Red Rock Canyon is just 15 miles (24 kilometers) west of Las Vegas. It is a scenic area of rock formations and desert with a 3,000-foot (910-meter) escarpment produced by a thrust fault. Open to the public year-round, Red Rock Canyon has a visitors center and a variety of plant and animal life. If you like the adventure sports of rock climbing and mountain biking you can be sure to get your fill here.
Valley of Fire State Park is only 55 miles (88 kilometers) northwest of Las Vegas and comprises scenic landscapes, hidden canyons and unique red rock formations. Petroglyph's and remains of ancient Native American civilizations can be viewed here and a Nevada Park Service visitors center provides tourist information. The park is open to the public year-round and tours are available.
Bryce Canyon is located 210 miles (336 kilometers) northeast of Las Vegas in southwestern Utah. The national park is home to some unique rock formations with imaginative names like Pink Cliffs, Silent City and Cathedral. You can watch the sun move across the formations and capture a natural light display that will stick with you forever.

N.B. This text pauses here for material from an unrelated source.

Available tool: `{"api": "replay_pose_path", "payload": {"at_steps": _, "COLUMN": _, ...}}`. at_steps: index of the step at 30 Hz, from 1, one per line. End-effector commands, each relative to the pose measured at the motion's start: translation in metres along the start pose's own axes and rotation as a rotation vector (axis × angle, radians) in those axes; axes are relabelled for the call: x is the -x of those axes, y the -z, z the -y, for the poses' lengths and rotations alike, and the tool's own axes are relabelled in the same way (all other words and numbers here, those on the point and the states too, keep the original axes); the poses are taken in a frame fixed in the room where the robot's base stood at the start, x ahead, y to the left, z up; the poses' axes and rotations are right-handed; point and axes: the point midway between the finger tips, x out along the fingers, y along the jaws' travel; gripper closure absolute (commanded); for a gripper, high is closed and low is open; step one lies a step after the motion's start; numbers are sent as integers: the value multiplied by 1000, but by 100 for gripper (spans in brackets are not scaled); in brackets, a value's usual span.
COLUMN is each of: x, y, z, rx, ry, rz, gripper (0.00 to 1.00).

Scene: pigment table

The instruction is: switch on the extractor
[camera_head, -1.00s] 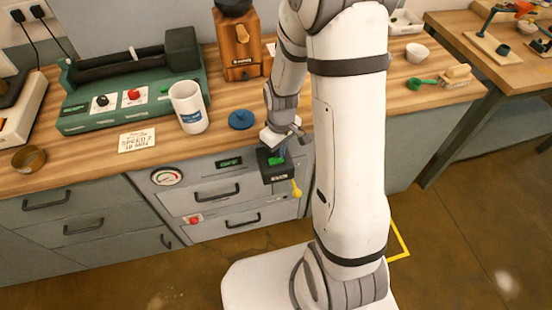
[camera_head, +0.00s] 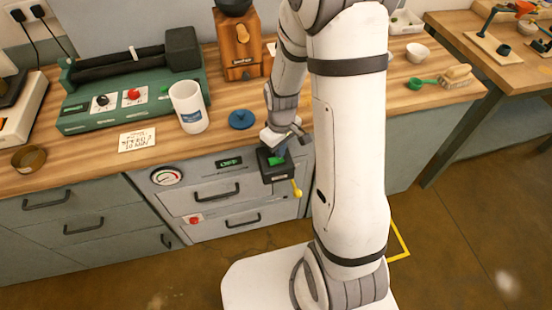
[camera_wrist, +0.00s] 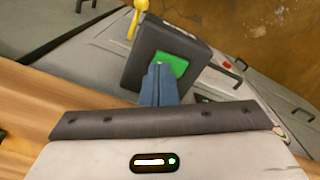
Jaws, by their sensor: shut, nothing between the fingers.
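A dark box with a green button and a yellow lever, apparently the extractor switch (camera_head: 281,176), sits at the counter's front. The green button (camera_head: 276,160) is on its upper face, and the lever (camera_head: 296,188) hangs at its right. My gripper (camera_head: 280,152) is shut and empty, with its blue fingers pointing at the button. In the wrist view the shut fingertips (camera_wrist: 159,68) overlap the near part of the green button (camera_wrist: 172,64) on the dark box (camera_wrist: 195,45). I cannot tell whether they press it or only hover.
A small green-lit display (camera_head: 229,162) on the cabinet front seems to read OFF. A round gauge (camera_head: 166,176) and a red button (camera_head: 194,220) are nearby.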

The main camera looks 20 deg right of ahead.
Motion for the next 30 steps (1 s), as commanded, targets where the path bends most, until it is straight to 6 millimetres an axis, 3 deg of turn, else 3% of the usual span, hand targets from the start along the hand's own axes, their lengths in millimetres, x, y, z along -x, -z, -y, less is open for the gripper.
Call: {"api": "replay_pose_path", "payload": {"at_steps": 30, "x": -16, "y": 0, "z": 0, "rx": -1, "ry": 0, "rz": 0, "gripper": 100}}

Mojave National Preserve is only 60 miles (97 kilometers) southwest of Las Vegas. This 1.6-million-acre preserve, which protects one of the most diverse environments in the world, abounds with sand dunes, volcanic cinder cones, Joshua tree forests and mile-high mountains. Two visitors centers introduce you to the desert environment, however, while it is engrossing for the desert rats you might find that the lack of organized structure difficult to navigate.

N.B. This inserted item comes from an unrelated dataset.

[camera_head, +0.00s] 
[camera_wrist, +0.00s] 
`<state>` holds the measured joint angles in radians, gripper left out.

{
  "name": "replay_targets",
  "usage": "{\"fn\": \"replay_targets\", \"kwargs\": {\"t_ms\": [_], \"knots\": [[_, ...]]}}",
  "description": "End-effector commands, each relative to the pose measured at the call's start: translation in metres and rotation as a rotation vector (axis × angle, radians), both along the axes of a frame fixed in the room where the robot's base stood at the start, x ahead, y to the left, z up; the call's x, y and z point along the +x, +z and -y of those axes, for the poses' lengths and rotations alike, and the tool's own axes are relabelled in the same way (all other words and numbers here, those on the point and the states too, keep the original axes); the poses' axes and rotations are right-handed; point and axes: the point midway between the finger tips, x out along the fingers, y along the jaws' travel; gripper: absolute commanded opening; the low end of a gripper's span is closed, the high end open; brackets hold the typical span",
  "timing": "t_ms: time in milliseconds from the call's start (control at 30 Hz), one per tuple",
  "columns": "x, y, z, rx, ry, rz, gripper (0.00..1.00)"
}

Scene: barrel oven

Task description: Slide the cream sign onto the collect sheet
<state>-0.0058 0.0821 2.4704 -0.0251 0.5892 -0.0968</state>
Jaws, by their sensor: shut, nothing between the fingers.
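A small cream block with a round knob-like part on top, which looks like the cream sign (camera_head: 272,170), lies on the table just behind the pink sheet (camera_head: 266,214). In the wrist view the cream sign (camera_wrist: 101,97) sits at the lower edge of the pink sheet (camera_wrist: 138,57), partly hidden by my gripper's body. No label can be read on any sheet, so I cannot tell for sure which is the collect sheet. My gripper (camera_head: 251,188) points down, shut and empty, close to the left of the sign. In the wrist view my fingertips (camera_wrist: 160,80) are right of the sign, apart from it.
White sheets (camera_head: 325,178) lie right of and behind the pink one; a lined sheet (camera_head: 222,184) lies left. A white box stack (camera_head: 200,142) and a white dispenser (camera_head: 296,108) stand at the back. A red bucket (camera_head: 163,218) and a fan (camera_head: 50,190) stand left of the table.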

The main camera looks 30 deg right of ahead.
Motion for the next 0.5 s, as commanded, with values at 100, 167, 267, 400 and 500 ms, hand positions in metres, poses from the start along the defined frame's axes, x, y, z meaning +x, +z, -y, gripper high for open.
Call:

Zion National Park , 158 miles (254 kilometers) north of Las Vegas across the Utah border, colorful sandstone canyons, hot rocky deserts and cool forested plateaus are all part of Zion National Park. Zion Canyon is the largest and most visited canyon in the park and the views from the many hikes in the park are amazing. Here, the Virgin River has carved a spectacular forge into the red and white sandstone. The 2,000 to 3,000-foot canyon walls loom high above the river and the tree and grass-covered canyon floor.